It is the case, surely, that an effective removal capability is at the basis of the credibility of the whole system. If people think that they can stay indefinitely and not be removed, of course they will do that if it is to their advantage. I am afraid that successive Governments have sort of concealed the weakness of the system by conflating various figures, but if you look at the number of immigration offenders who have been removed, in the last six years the average has been fewer than 5,000 every year compared to the numbers that I have just given you for the inflow. It will be obvious to you that work is required on this front, and I hope obvious to you that this Bill will help with that.
Q 102 To expand on that, at a practical level, you rightly said that there are 11 Acts of Parliament, and that we still do not know who is coming in and who is going out. Groups have said that if support to asylum seekers is withdrawn, there is concern that they might abscond from the system. On a practical level, what do you believe the Bill will add to existing legislation, so that we can deal with the problem? From my casework, I know that the biggest problem is that once the Home Office team has gone through the process to recognise that someone needs to be deported, it does not have the resources to deport them. On a practical level, I cannot see how the legislation will make that process more straightforward. Are there specific proposals in the Bill that will do so?
Lord Green of Deddington: Yes, and that is a very good question if I may say so. There is a huge amount to do, but I would pick out the appeal process, which has been leading to significant sources of delay, and is sometimes quite ruthlessly exploited by a bogus applicant, and is more likely to be so, and by some of the lawyers. The first-tier tribunal has considered 850,000 cases in the past seven years, so the provisions in the Bill that will provide for removal first and appeals later will be very important. Equally, it will be important that that provision is not applied when it should not be, and I am sure that you will be focused on that as a Committee. The reality, however, is that the legal system has been exploited to the disadvantage of the community as a whole.
So far, as I am sure that you know, the Government have reduced the number of kinds of appeal that you can make from 17 to four. When they applied the “removal first, appeals later” provision to foreign national offenders, they found that only 25% bothered to appeal and of the total, only 1% succeeded. Of course, foreign national offenders are likely to have a much less convincing case than many others, but if we can find a way, consistent with human rights of course, to shift the burden of appeals, we can get the whole system moving more rapidly than it has in the past. And as I said at the beginning of my evidence, now is the time to do it, because we must have a system.

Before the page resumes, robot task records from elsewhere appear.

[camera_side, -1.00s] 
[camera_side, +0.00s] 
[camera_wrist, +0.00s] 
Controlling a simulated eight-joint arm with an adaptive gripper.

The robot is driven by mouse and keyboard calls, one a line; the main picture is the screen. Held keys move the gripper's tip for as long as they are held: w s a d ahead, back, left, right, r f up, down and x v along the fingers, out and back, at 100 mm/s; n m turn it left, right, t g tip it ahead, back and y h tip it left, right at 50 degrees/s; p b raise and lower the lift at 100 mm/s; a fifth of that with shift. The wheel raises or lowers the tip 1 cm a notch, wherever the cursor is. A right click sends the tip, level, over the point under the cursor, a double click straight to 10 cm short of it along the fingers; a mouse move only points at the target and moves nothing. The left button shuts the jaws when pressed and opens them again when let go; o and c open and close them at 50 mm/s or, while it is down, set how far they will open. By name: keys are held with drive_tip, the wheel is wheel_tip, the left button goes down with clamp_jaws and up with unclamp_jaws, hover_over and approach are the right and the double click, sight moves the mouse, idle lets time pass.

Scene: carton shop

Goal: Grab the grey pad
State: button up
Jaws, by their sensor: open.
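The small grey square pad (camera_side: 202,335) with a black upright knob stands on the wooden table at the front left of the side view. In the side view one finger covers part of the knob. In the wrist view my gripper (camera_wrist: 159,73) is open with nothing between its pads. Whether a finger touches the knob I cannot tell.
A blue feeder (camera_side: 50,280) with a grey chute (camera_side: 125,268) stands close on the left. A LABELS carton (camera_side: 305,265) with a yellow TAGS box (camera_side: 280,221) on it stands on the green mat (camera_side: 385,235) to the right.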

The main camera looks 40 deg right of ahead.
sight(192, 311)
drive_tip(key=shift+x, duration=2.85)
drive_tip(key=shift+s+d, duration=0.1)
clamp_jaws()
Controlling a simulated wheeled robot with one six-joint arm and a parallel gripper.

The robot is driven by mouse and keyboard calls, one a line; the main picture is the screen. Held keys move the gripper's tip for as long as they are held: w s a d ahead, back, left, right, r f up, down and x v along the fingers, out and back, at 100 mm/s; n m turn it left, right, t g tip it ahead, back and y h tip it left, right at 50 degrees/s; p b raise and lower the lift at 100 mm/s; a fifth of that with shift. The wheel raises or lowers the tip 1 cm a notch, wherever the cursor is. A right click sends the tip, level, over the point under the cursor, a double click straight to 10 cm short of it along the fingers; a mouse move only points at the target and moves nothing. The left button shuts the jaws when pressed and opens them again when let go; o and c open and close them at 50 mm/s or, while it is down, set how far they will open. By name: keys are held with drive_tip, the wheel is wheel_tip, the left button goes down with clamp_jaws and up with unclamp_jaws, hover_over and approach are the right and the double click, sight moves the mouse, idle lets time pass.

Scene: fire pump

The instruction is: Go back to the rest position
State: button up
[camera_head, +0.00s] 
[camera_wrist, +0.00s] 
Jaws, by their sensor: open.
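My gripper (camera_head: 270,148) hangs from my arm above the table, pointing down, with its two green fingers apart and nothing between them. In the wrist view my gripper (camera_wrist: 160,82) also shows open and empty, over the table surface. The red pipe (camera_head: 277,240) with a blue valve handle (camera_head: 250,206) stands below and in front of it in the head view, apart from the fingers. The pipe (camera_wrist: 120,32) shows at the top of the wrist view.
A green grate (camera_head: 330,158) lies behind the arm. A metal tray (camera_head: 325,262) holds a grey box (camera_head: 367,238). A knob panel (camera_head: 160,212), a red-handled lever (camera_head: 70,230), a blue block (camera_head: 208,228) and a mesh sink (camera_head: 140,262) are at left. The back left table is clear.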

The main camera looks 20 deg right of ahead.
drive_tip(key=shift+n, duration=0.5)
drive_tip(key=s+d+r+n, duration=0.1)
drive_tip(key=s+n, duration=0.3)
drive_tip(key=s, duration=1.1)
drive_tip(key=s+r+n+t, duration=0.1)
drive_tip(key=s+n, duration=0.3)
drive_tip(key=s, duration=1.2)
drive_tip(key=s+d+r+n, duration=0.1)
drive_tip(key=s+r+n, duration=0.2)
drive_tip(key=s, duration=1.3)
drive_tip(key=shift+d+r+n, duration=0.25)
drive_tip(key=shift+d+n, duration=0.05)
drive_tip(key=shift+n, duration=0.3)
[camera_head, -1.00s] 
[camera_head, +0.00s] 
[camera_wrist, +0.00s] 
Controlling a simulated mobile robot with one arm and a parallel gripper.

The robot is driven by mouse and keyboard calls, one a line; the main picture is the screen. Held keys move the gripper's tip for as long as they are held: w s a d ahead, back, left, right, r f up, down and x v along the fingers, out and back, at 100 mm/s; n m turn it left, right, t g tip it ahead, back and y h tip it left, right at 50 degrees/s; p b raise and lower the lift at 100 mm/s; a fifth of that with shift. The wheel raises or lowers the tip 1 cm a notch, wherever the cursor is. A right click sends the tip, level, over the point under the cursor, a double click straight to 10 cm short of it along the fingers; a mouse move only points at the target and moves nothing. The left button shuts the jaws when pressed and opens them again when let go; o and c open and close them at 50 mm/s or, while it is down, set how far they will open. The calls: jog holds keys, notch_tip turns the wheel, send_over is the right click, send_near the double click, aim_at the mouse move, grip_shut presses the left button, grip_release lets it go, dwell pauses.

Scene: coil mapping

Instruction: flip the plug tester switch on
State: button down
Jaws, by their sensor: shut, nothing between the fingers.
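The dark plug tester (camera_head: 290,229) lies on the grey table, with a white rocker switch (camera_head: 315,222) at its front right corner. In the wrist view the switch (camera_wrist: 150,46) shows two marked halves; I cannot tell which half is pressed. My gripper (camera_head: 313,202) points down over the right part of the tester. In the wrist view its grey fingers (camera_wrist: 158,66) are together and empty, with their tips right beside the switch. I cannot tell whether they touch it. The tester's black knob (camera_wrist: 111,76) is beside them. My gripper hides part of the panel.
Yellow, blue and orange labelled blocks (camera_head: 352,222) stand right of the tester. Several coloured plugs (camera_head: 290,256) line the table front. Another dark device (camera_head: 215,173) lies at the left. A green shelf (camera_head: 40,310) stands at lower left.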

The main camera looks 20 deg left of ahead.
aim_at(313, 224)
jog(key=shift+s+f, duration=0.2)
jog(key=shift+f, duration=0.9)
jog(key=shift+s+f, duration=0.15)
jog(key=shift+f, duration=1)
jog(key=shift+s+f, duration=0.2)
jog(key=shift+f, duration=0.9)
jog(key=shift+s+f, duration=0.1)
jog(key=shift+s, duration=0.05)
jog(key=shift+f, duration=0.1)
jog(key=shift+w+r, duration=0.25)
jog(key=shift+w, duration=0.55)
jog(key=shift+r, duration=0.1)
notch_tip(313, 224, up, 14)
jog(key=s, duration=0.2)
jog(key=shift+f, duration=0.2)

The Government keep talking, and rightly so, about breaking the link between people getting to Britain and believing that they can stay here indefinitely. That amounts to the fact that we must have an effective way both of differentiating between economic migrants and asylum seekers and of swiftly removing the first of those two. There is a lot to be done, and I think that the Bill will help.
Q 103 Lord Green, there has been some questioning during the course of this session about the introduction of offences relating to illegal working, in particular the creation of an illegal working offence against employees. Could you share any thoughts and comments on how we can have a firm response and crack down on illegal working in all its different forms, as well as some of the draws that entice people into migration? How would you respond to the challenge that this may somehow prevent people from coming forward who may be victims of exploitation or trafficking, for example?
Lord Green of Deddington: I will keep my answers shorter in future, Mr Chairman, but I wanted to set out some of the basic considerations.
Q 137 Mr Leenders, any reflections?
Eric Leenders: I think we can identify 123 million instant access accounts. If we were to apply the experience from the Immigration Act of roughly 1% of searches being referred to the Home Office, that would potentially lead to a working assumption of about 1 million or 1.2 million searches being referred to the Home Office. That, in itself, surfaces an operational point about the readiness of the Home Office to deal with that volume in the initial wave of searches in the first quarter of the implementation of the Act. That is just one of those technical issues that we would like to work through. We might be able to find mitigants to that. For example, we might be able to strip out those who currently hold UK passports, but that is detail that we can work through in secondary legislation. I would not see that as a primary legislative point at all.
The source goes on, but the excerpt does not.